======== RECORDS PROVIDED

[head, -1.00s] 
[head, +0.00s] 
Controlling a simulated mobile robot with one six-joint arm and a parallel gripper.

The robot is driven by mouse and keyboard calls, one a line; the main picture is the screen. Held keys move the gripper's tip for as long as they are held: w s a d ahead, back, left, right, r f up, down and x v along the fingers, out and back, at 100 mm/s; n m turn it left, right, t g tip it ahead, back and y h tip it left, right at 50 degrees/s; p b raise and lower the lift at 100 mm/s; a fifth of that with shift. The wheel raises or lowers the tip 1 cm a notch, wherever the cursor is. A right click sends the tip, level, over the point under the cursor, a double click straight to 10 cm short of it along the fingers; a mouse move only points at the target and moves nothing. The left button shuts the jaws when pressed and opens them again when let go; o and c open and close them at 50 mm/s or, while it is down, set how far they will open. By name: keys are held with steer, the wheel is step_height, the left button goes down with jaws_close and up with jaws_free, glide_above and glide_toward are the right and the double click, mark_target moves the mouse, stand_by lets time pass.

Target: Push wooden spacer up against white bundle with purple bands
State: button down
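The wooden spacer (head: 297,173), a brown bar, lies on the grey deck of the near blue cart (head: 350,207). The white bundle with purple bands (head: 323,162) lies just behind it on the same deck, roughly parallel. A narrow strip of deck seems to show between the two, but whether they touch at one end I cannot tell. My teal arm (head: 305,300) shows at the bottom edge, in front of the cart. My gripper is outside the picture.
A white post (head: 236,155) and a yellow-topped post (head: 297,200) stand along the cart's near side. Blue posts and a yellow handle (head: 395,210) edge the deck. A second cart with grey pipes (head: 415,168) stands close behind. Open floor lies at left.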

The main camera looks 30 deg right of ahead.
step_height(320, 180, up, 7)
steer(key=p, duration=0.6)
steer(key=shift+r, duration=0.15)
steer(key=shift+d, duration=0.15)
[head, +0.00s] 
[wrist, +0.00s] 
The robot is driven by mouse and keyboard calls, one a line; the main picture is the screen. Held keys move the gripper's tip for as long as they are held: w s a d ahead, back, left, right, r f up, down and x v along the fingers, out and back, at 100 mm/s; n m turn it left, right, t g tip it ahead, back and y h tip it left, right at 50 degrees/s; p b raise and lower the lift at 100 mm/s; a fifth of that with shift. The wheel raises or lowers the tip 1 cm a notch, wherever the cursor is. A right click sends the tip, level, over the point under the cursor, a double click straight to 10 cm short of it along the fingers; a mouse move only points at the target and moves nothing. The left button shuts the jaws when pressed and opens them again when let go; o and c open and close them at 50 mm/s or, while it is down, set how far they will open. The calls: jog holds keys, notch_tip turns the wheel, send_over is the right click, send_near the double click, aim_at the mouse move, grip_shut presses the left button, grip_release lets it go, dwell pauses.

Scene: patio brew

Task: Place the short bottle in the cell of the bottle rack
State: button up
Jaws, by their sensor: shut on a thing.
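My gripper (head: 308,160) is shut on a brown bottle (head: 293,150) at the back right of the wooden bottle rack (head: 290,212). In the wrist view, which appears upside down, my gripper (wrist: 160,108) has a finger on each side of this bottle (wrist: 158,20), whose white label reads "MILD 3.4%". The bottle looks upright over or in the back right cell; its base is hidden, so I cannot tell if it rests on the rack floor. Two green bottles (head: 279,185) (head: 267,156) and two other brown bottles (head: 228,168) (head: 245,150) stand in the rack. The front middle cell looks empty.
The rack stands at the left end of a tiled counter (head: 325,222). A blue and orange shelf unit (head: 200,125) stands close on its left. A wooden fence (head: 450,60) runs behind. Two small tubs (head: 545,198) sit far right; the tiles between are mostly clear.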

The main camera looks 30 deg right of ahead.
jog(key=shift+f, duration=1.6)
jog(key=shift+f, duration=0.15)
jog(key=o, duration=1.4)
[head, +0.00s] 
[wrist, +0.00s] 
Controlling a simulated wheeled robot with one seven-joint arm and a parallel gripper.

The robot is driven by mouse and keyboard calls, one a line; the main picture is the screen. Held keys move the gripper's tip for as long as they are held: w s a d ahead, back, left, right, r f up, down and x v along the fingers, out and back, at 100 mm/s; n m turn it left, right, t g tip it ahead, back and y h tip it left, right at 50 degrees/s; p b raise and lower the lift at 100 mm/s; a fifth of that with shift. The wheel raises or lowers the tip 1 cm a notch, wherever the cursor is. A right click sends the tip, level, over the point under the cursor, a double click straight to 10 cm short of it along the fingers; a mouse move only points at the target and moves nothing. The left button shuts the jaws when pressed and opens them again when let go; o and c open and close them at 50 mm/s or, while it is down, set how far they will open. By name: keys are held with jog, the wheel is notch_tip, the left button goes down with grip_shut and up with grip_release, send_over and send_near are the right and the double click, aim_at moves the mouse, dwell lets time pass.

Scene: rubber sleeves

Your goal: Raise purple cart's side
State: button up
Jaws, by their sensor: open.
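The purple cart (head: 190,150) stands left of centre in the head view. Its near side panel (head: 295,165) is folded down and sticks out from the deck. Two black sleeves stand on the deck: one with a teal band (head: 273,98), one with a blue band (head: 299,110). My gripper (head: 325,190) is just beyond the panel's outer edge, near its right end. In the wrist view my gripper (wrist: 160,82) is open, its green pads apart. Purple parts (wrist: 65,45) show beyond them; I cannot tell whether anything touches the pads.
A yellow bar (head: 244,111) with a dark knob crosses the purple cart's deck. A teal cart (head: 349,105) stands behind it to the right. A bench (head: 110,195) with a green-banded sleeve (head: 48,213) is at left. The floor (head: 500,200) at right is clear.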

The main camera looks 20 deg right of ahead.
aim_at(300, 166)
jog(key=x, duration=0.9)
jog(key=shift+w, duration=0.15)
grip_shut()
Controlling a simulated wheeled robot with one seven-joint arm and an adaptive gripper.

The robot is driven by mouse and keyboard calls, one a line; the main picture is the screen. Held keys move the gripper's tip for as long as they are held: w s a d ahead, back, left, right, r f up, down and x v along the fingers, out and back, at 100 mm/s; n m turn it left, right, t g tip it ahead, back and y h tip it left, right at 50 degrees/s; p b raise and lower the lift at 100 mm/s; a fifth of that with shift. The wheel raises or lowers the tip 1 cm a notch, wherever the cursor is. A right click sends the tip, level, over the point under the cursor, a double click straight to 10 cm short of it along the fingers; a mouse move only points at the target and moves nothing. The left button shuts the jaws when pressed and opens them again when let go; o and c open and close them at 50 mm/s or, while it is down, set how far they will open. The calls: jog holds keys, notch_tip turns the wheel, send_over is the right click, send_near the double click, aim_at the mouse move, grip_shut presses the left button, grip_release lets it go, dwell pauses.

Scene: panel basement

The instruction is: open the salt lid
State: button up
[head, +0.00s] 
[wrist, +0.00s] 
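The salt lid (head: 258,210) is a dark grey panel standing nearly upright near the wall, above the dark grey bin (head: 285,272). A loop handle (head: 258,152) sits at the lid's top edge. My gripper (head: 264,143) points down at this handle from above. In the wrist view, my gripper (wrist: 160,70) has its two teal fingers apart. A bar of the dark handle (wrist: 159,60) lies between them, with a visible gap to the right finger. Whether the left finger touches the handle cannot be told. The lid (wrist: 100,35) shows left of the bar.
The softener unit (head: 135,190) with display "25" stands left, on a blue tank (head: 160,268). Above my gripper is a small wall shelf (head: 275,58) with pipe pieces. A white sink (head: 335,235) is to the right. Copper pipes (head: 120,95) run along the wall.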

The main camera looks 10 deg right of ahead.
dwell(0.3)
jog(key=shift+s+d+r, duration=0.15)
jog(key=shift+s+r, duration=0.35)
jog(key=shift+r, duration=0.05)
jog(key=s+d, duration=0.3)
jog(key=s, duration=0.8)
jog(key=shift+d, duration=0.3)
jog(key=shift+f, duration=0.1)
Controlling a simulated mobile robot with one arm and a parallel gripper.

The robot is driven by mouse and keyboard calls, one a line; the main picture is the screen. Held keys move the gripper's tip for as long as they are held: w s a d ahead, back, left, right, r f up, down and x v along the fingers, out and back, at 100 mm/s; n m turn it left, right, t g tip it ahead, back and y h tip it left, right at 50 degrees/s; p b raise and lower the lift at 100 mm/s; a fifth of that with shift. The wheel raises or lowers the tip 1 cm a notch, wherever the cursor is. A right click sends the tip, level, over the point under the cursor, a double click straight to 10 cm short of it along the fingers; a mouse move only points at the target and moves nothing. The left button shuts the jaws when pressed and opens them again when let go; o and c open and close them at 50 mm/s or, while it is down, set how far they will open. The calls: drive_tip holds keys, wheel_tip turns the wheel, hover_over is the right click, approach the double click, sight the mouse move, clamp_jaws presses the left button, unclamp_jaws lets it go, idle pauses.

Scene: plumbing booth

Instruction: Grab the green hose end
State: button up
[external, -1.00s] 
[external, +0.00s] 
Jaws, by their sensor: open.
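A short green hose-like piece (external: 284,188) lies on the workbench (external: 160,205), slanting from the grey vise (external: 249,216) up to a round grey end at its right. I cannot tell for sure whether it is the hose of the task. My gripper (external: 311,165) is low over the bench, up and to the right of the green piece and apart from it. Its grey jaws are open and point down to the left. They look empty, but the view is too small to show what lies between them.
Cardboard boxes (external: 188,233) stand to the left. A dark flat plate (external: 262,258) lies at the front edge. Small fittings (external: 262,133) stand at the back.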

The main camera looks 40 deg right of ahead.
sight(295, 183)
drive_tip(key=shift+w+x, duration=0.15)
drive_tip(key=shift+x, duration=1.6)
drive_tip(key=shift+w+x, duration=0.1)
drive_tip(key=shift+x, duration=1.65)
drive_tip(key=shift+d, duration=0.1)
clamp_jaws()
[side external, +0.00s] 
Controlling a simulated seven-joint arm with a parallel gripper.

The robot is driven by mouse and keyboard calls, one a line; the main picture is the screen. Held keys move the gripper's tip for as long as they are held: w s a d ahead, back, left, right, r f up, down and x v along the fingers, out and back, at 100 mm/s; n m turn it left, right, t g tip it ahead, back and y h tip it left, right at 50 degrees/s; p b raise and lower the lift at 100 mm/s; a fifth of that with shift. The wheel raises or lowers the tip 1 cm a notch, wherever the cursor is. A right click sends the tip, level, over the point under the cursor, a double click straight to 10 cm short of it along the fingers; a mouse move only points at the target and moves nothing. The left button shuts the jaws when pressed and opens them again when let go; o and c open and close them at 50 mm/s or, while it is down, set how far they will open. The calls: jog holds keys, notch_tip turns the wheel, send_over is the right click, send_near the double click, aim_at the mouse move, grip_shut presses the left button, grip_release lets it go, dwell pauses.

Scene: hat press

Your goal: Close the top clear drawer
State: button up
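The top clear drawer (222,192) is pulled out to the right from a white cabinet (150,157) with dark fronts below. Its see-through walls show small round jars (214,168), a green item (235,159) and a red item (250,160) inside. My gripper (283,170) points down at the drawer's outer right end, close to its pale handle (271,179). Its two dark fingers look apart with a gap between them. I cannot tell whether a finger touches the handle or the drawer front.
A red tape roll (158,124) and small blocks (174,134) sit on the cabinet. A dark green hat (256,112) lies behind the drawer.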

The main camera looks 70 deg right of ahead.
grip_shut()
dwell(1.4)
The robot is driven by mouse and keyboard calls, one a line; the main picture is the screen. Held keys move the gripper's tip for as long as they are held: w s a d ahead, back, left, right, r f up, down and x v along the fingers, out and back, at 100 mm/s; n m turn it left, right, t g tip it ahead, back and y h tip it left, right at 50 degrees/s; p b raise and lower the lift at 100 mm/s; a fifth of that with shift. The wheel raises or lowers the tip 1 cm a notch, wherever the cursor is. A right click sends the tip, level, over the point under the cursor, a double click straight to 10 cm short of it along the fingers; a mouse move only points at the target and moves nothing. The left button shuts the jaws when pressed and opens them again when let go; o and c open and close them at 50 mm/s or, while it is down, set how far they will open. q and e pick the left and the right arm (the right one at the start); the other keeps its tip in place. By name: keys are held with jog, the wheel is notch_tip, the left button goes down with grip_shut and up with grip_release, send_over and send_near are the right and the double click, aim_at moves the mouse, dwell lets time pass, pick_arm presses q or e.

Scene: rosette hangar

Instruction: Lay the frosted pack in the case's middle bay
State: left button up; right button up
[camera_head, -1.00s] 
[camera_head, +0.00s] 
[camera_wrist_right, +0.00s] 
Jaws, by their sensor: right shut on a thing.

================

Reproduce exactly the lines from the line with "stand_by lets time pass." through the line with "Target: Push wooden", both end lines included, and only those lines.

The robot is driven by mouse and keyboard calls, one a line; the main picture is the screen. Held keys move the gripper's tip for as long as they are held: w s a d ahead, back, left, right, r f up, down and x v along the fingers, out and back, at 100 mm/s; n m turn it left, right, t g tip it ahead, back and y h tip it left, right at 50 degrees/s; p b raise and lower the lift at 100 mm/s; a fifth of that with shift. The wheel raises or lowers the tip 1 cm a notch, wherever the cursor is. A right click sends the tip, level, over the point under the cursor, a double click straight to 10 cm short of it along the fingers; a mouse move only points at the target and moves nothing. The left button shuts the jaws when pressed and opens them again when let go; o and c open and close them at 50 mm/s or, while it is down, set how far they will open. By name: keys are held with steer, the wheel is step_height, the left button goes down with jaws_close and up with jaws_free, glide_above and glide_toward are the right and the double click, mark_target moves the mouse, stand_by lets time pass.

Target: Push wooden spacer up against white bundle with purple bands

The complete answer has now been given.